Comparison of high-latitude line-of-sight ozone column density with derived ozone fields and the effects of horizontal inhomogeneity

W. H. Swartz1, J.-H. Yee1, C. E. Randall2, R. E. Shetter3, E. V. Browell4, J. F. Burris5, T. J. McGee5, and M. A. Avery4 W. H. Swartz et al.
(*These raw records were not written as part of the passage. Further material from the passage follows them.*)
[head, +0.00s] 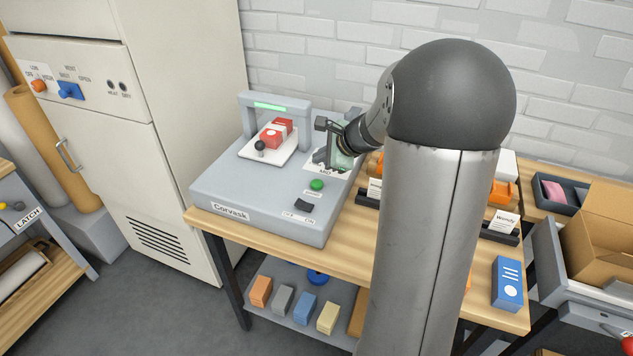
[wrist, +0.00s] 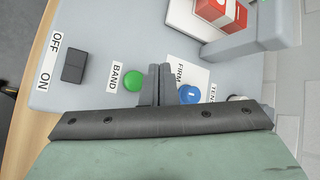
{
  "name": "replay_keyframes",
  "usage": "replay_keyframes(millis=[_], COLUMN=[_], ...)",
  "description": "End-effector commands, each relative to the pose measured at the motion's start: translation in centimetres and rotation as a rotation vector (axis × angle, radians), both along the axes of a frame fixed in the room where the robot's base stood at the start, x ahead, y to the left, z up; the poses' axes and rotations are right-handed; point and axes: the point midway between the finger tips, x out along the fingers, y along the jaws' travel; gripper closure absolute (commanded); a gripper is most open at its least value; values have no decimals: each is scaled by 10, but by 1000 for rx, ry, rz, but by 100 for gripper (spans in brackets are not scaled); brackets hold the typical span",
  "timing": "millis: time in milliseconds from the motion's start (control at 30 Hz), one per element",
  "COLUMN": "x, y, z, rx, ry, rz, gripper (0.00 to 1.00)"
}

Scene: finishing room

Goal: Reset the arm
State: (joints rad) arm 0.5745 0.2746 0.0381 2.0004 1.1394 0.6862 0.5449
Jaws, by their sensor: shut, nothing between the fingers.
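My gripper (head: 322,156) is over the right side of the grey Corvask machine (head: 215,185), partly hidden by my own arm in the head view. In the wrist view my gripper (wrist: 158,75) has its two grey fingers together with nothing between them. The fingers appear between the green BAND button (wrist: 134,82) and a blue knob (wrist: 190,93) by the FIRM label. I cannot tell whether they touch the panel. A red box with a white band (head: 275,134) sits on the machine's white plate (head: 264,155), apart from my gripper.
The machine's arch (head: 275,105) with a green light stands over the plate's back. A black switch (head: 304,205) is at the machine's front. My column hides part of the wooden bench (head: 345,240). A blue box (head: 508,283) and an open carton (head: 598,235) are right.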

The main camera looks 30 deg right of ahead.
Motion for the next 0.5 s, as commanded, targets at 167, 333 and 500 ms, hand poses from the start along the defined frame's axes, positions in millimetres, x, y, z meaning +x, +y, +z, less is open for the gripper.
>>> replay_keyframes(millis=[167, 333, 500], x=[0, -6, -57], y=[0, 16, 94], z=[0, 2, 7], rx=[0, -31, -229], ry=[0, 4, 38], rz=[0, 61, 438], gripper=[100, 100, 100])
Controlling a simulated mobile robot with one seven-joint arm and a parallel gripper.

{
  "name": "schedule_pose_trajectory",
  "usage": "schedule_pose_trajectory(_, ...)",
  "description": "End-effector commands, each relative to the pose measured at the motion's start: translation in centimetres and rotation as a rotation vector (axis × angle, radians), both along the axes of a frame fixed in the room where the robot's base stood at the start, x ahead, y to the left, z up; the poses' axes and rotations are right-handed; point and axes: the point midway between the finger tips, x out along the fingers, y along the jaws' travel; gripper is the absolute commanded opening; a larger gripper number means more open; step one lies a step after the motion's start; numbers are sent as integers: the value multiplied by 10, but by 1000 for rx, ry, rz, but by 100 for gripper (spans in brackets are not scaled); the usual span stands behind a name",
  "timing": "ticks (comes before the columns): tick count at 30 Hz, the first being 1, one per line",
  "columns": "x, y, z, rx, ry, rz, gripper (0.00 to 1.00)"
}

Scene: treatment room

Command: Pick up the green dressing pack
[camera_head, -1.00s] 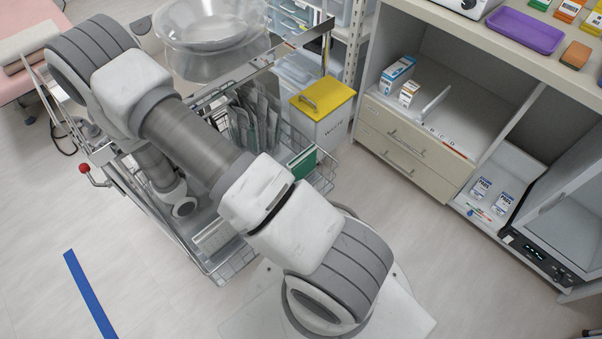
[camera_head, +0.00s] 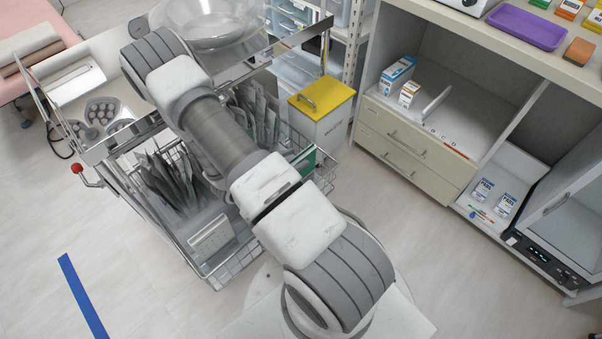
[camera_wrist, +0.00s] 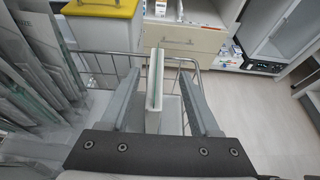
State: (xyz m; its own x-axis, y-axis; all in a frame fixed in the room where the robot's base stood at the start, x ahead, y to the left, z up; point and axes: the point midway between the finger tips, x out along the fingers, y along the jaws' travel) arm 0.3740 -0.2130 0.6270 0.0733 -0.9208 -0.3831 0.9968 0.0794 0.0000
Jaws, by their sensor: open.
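The green dressing pack (camera_head: 304,164) stands upright at the right end of the wire basket (camera_head: 243,262) in the head view, partly hidden by my arm. In the wrist view the pack (camera_wrist: 154,92) shows nearly edge-on, with a pale edge and a thin green strip. My gripper (camera_wrist: 160,72) is open, with one finger on each side of the pack. Gaps show between the pack and both fingers. My gripper is hidden behind my arm in the head view.
Grey pouches (camera_head: 170,178) fill other parts of the basket, close to the left finger in the wrist view. Wire rails (camera_wrist: 105,62) run just beyond the pack. A yellow-lidded waste bin (camera_head: 322,105) stands behind the basket. Open floor lies to the right.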

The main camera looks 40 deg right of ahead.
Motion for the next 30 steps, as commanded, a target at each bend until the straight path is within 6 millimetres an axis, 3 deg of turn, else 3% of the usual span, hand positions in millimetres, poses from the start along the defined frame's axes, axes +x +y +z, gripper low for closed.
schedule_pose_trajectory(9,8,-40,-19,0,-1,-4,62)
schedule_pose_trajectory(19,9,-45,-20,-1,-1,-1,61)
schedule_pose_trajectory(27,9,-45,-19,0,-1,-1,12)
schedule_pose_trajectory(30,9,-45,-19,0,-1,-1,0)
  • 1The Johns Hopkins University Applied Physics Laboratory, Laurel, MD, USA
  • 2Laboratory for Atmospheric and Space Physics, University of Colorado, Boulder, CO, USA
  • 3National Center for Atmospheric Research, Boulder, CO, USA
  • 4NASA Langley Research Center, Hampton, VA, USA
  • 5NASA Goddard Space Flight Center, Greenbelt, MD, USA

Abstract. Extensive ozone measurements were made during the second SAGE III Ozone Loss and Validation Experiment (SOLVE II). We compare high-latitude line-of-sight (LOS) slant column ozone measurements from the NASA DC-8 to ozone simulated by forward integration of measurement-derived ozone fields constructed both with and without the assumption of horizontal homogeneity. The average bias and rms error of the simulations assuming homogeneity are relatively small (−6 and 10%, respectively) in comparison to the LOS measurements. The comparison improves significantly (−2% bias; 8% rms error) using forward integrations of three-dimensional proxy ozone fields reconstructed from potential vorticity-O3 correlations. The comparisons provide additional verification of the proxy fields and quantify the influence of large-scale ozone inhomogeneity. The spatial inhomogeneity of the atmosphere is a source of error in the retrieval of trace gas vertical profiles and column abundance from LOS measurements, as well as a complicating factor in intercomparisons that include LOS measurements at large solar zenith angles.